REQUIRED WORK:
Would it be possible to write out each entry below exactly, without the pictures?

STORED ROWS:
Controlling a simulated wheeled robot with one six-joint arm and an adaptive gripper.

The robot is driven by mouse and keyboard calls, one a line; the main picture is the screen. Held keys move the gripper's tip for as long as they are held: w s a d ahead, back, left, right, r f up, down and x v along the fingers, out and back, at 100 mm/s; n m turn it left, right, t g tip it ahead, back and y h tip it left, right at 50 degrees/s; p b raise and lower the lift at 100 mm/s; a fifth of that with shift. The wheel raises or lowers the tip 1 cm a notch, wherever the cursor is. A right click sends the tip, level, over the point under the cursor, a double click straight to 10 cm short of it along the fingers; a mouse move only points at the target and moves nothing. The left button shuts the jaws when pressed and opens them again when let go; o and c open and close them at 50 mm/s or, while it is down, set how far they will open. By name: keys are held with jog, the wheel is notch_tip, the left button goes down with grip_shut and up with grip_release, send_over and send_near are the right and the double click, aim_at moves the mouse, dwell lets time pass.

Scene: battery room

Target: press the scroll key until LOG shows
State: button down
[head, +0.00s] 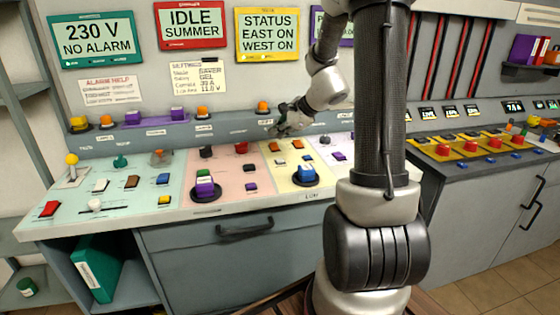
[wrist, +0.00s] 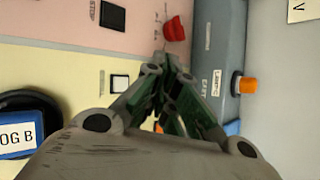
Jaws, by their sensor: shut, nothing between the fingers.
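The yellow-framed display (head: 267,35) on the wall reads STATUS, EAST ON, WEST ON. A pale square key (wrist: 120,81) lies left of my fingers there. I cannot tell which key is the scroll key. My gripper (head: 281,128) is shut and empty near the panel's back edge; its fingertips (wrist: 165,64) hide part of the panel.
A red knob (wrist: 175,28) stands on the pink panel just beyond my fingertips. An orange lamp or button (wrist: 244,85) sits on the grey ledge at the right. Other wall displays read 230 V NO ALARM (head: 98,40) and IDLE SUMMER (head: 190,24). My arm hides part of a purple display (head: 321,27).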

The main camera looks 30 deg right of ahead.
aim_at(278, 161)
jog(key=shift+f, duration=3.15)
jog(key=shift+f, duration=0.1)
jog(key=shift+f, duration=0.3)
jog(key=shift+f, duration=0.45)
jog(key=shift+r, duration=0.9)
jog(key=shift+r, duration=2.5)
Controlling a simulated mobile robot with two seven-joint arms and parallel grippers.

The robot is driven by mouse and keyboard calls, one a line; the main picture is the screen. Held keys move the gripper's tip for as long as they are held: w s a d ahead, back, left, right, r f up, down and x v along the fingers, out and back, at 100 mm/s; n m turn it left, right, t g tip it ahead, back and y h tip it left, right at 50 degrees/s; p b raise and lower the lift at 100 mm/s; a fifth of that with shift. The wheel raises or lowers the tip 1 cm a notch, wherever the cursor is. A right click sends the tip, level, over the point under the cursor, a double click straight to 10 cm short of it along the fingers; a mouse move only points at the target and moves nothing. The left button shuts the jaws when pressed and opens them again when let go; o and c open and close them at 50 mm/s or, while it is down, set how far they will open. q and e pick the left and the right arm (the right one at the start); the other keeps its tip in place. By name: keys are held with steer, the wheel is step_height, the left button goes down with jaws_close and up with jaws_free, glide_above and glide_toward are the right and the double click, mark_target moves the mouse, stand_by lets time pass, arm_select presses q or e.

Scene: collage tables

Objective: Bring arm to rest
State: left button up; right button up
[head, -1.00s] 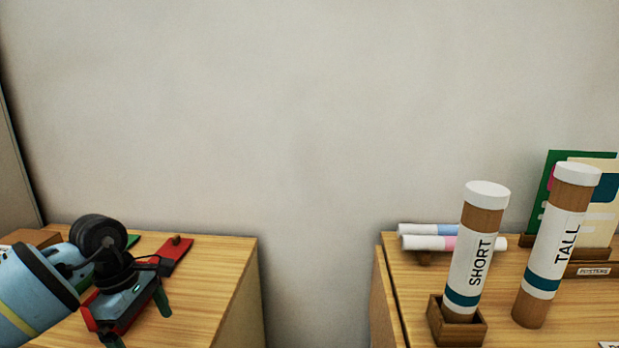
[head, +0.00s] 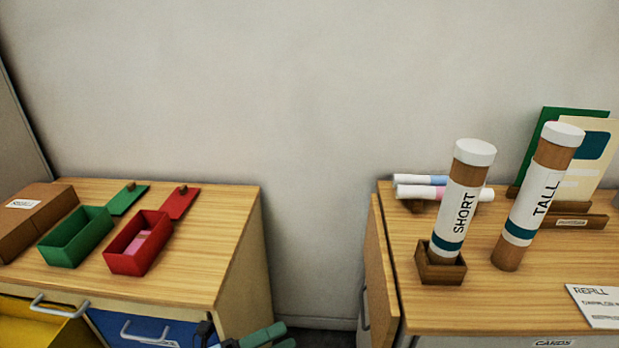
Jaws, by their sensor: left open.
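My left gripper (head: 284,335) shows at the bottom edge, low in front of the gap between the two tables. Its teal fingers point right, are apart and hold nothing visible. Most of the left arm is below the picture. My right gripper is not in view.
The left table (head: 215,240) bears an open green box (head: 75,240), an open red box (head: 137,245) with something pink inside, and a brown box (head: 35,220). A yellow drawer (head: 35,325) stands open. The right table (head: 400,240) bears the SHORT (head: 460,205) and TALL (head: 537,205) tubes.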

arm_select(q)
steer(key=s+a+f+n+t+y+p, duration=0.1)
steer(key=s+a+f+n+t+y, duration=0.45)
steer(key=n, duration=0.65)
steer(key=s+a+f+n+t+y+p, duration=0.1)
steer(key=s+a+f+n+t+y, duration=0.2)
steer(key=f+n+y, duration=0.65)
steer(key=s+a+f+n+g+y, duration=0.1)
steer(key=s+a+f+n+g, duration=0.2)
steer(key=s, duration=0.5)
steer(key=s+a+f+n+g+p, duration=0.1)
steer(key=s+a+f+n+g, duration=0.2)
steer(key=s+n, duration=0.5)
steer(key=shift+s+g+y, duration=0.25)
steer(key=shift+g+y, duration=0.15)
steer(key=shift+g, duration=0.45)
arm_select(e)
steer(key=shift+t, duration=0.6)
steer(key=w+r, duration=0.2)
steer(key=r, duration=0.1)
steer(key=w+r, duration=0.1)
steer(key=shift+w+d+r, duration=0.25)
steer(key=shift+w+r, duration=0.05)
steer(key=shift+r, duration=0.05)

THE OUTPUT:
Controlling a simulated wheeled robot with one six-joint arm and an adaptive gripper.

The robot is driven by mouse and keyboard calls, one a line; the main picture is the screen. Held keys move the gripper's tip for as long as they are held: w s a d ahead, back, left, right, r f up, down and x v along the fingers, out and back, at 100 mm/s; n m turn it left, right, t g tip it ahead, back and y h tip it left, right at 50 degrees/s; p b raise and lower the lift at 100 mm/s; a fifth of that with shift. The wheel raises or lowers the tip 1 cm a notch, wherever the cursor is. A right click sends the tip, level, over the point under the cursor, a double click straight to 10 cm short of it along the fingers; a mouse move only points at the target and moves nothing. The left button shuts the jaws when pressed and opens them again when let go; o and c open and close them at 50 mm/s or, while it is down, set how far they will open. By name: keys are held with jog, the wheel is notch_tip, the left button goes down with grip_shut and up with grip_release, send_over and send_near are the right and the double click, aim_at moves the mouse, dwell lets time pass.

Scene: battery room

Target: press the scroll key until LOG shows
State: button down
[head, +0.00s] 
[wrist, +0.00s] 
Jaws, by their sensor: shut, nothing between the fingers.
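The yellow-framed display (head: 267,35) on the wall reads STATUS, EAST ON, WEST ON. A pale square key (wrist: 120,81) lies left of my fingers there. I cannot tell which key is the scroll key. My gripper (head: 281,128) is shut and empty near the panel's back edge; its fingertips (wrist: 165,64) hide part of the panel.
A red knob (wrist: 175,28) stands on the pink panel just beyond my fingertips. An orange lamp or button (wrist: 244,85) sits on the grey ledge at the right. Other wall displays read 230 V NO ALARM (head: 98,40) and IDLE SUMMER (head: 190,24). My arm hides part of a purple display (head: 321,27).

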The main camera looks 30 deg right of ahead.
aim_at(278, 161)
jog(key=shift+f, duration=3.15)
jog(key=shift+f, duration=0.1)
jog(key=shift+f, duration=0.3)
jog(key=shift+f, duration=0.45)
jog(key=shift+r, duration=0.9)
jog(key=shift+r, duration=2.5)
Controlling a simulated mobile robot with two seven-joint arms and parallel grippers.

The robot is driven by mouse and keyboard calls, one a line; the main picture is the screen. Held keys move the gripper's tip for as long as they are held: w s a d ahead, back, left, right, r f up, down and x v along the fingers, out and back, at 100 mm/s; n m turn it left, right, t g tip it ahead, back and y h tip it left, right at 50 degrees/s; p b raise and lower the lift at 100 mm/s; a fifth of that with shift. The wheel raises or lowers the tip 1 cm a notch, wherever the cursor is. A right click sends the tip, level, over the point under the cursor, a double click straight to 10 cm short of it along the fingers; a mouse move only points at the target and moves nothing. The left button shuts the jaws when pressed and opens them again when let go; o and c open and close them at 50 mm/s or, while it is down, set how far they will open. q and e pick the left and the right arm (the right one at the start); the other keeps its tip in place. By name: keys are held with steer, the wheel is step_height, the left button goes down with jaws_close and up with jaws_free, glide_above and glide_toward are the right and the double click, mark_target moves the mouse, stand_by lets time pass, arm_select presses q or e.

Scene: collage tables

Objective: Bring arm to rest
State: left button up; right button up
[head, -1.00s] 
[head, +0.00s] 
Jaws, by their sensor: left open.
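My left gripper (head: 284,335) shows at the bottom edge, low in front of the gap between the two tables. Its teal fingers point right, are apart and hold nothing visible. Most of the left arm is below the picture. My right gripper is not in view.
The left table (head: 215,240) bears an open green box (head: 75,240), an open red box (head: 137,245) with something pink inside, and a brown box (head: 35,220). A yellow drawer (head: 35,325) stands open. The right table (head: 400,240) bears the SHORT (head: 460,205) and TALL (head: 537,205) tubes.

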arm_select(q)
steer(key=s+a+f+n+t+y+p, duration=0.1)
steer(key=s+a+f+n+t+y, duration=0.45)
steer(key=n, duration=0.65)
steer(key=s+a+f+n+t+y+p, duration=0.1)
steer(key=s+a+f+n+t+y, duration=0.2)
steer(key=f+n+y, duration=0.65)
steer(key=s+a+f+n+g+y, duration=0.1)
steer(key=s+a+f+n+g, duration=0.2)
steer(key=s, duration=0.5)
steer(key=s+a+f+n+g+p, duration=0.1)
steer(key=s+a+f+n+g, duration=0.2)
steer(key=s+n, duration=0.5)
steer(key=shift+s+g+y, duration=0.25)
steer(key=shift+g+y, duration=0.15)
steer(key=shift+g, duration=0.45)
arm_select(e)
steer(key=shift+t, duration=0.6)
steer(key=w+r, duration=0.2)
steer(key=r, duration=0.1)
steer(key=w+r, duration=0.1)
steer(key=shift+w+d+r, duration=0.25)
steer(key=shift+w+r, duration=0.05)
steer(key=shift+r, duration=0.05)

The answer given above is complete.